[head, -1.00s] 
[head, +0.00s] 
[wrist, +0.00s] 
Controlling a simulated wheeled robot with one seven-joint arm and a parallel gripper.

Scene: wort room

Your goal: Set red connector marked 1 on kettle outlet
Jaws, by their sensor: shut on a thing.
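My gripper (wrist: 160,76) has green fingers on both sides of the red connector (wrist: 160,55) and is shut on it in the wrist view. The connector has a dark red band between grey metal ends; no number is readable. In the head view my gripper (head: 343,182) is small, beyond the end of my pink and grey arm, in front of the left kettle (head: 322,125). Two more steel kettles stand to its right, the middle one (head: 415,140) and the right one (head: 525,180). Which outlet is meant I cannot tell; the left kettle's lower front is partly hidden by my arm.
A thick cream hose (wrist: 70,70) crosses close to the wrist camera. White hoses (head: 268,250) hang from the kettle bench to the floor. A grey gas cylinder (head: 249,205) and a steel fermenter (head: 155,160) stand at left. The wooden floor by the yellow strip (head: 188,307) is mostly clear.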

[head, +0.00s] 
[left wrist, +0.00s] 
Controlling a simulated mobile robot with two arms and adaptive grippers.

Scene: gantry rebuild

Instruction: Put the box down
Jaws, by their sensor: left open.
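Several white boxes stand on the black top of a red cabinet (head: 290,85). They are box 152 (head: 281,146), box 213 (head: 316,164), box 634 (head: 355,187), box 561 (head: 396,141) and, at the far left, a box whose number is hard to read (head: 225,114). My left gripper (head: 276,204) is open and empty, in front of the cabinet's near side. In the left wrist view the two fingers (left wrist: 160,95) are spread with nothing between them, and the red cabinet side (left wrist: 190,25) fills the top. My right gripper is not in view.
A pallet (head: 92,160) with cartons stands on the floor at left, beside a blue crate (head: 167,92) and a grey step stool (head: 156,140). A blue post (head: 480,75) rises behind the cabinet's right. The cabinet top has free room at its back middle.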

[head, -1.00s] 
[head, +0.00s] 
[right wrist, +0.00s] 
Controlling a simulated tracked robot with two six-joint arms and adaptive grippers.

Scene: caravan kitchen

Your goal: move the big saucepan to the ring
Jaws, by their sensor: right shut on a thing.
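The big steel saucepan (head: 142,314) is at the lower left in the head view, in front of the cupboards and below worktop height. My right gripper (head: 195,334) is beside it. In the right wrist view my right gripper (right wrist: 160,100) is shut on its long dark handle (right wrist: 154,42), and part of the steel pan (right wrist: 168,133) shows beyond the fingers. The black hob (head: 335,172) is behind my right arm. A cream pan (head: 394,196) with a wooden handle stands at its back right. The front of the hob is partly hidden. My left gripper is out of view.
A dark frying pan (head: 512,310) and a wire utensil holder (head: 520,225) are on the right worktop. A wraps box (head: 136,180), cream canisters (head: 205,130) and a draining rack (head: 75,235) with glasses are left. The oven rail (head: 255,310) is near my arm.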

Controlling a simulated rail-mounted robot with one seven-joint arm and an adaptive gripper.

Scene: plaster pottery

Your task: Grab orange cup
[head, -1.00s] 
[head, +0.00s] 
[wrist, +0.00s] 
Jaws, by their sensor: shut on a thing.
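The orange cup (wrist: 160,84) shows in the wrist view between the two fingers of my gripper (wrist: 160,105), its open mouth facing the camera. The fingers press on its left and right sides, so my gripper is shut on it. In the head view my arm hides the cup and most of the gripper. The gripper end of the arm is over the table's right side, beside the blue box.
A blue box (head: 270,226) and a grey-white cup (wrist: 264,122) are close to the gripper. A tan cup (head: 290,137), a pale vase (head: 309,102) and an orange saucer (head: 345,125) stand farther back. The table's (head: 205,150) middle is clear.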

▸ **Aim of the exercise**
Output all of the material exactly as written.

▸ **Written answer**
[head, -1.00s] 
[head, +0.00s] 
[wrist, +0.00s] 
Controlling a simulated wheeled robot with one seven-joint arm and a parallel gripper.

Scene: wort room

Your goal: Set red connector marked 1 on kettle outlet
Jaws, by their sensor: shut on a thing.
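My gripper (wrist: 160,76) has green fingers on both sides of the red connector (wrist: 160,55) and is shut on it in the wrist view. The connector has a dark red band between grey metal ends; no number is readable. In the head view my gripper (head: 343,182) is small, beyond the end of my pink and grey arm, in front of the left kettle (head: 322,125). Two more steel kettles stand to its right, the middle one (head: 415,140) and the right one (head: 525,180). Which outlet is meant I cannot tell; the left kettle's lower front is partly hidden by my arm.
A thick cream hose (wrist: 70,70) crosses close to the wrist camera. White hoses (head: 268,250) hang from the kettle bench to the floor. A grey gas cylinder (head: 249,205) and a steel fermenter (head: 155,160) stand at left. The wooden floor by the yellow strip (head: 188,307) is mostly clear.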

[head, +0.00s] 
[left wrist, +0.00s] 
Controlling a simulated mobile robot with two arms and adaptive grippers.

Scene: gantry rebuild

Instruction: Put the box down
Jaws, by their sensor: left open.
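Several white boxes stand on the black top of a red cabinet (head: 290,85). They are box 152 (head: 281,146), box 213 (head: 316,164), box 634 (head: 355,187), box 561 (head: 396,141) and, at the far left, a box whose number is hard to read (head: 225,114). My left gripper (head: 276,204) is open and empty, in front of the cabinet's near side. In the left wrist view the two fingers (left wrist: 160,95) are spread with nothing between them, and the red cabinet side (left wrist: 190,25) fills the top. My right gripper is not in view.
A pallet (head: 92,160) with cartons stands on the floor at left, beside a blue crate (head: 167,92) and a grey step stool (head: 156,140). A blue post (head: 480,75) rises behind the cabinet's right. The cabinet top has free room at its back middle.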

[head, -1.00s] 
[head, +0.00s] 
[right wrist, +0.00s] 
Controlling a simulated tracked robot with two six-joint arms and adaptive grippers.

Scene: caravan kitchen

Your goal: move the big saucepan to the ring
Jaws, by their sensor: right shut on a thing.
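The big steel saucepan (head: 142,314) is at the lower left in the head view, in front of the cupboards and below worktop height. My right gripper (head: 195,334) is beside it. In the right wrist view my right gripper (right wrist: 160,100) is shut on its long dark handle (right wrist: 154,42), and part of the steel pan (right wrist: 168,133) shows beyond the fingers. The black hob (head: 335,172) is behind my right arm. A cream pan (head: 394,196) with a wooden handle stands at its back right. The front of the hob is partly hidden. My left gripper is out of view.
A dark frying pan (head: 512,310) and a wire utensil holder (head: 520,225) are on the right worktop. A wraps box (head: 136,180), cream canisters (head: 205,130) and a draining rack (head: 75,235) with glasses are left. The oven rail (head: 255,310) is near my arm.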

Controlling a simulated rail-mounted robot with one seven-joint arm and an adaptive gripper.

Scene: plaster pottery

Your task: Grab orange cup
[head, -1.00s] 
[head, +0.00s] 
[wrist, +0.00s] 
Jaws, by their sensor: shut on a thing.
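The orange cup (wrist: 160,84) shows in the wrist view between the two fingers of my gripper (wrist: 160,105), its open mouth facing the camera. The fingers press on its left and right sides, so my gripper is shut on it. In the head view my arm hides the cup and most of the gripper. The gripper end of the arm is over the table's right side, beside the blue box.
A blue box (head: 270,226) and a grey-white cup (wrist: 264,122) are close to the gripper. A tan cup (head: 290,137), a pale vase (head: 309,102) and an orange saucer (head: 345,125) stand farther back. The table's (head: 205,150) middle is clear.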

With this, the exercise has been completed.